Exercise prompt:
Repeat the listing in full, word for word.

Dataset excerpt:
'''

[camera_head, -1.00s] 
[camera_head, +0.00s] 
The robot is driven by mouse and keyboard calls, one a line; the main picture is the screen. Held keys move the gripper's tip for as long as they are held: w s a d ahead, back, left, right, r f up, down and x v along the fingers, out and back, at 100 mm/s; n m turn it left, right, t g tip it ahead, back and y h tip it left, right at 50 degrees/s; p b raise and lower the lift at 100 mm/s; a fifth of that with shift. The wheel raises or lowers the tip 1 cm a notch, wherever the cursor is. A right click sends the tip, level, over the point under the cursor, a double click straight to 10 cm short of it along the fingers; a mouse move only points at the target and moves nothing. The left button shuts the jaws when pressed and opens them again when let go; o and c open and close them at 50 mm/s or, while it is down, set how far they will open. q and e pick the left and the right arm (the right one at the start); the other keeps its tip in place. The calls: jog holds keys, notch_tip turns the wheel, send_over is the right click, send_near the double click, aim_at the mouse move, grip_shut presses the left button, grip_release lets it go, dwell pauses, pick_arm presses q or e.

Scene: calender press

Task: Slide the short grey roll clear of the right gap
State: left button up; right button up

'''

Task result:
[camera_head, -1.00s] 
[camera_head, +0.00s] 
The robot is driven by mouse and keyboard calls, one a line; the main picture is the screen. Held keys move the gripper's tip for as long as they are held: w s a d ahead, back, left, right, r f up, down and x v along the fingers, out and back, at 100 mm/s; n m turn it left, right, t g tip it ahead, back and y h tip it left, right at 50 degrees/s; p b raise and lower the lift at 100 mm/s; a fifth of that with shift. The wheel raises or lowers the tip 1 cm a notch, wherever the cursor is. A right click sends the tip, level, over the point under the cursor, a double click straight to 10 cm short of it along the fingers; a mouse move only points at the target and moves nothing. The left button shuts the jaws when pressed and opens them again when let go; o and c open and close them at 50 mm/s or, while it is down, set how far they will open. q and e pick the left and the right arm (the right one at the start); the other keeps its tip in place. The calls: jog holds keys, notch_tip turns the wheel, send_over is the right click, send_near the double click, aim_at the mouse move, grip_shut presses the left button, grip_release lets it go, dwell pauses, pick_arm presses q or e.

Scene: calender press

Task: Slide the short grey roll clear of the right gap
State: left button up; right button up

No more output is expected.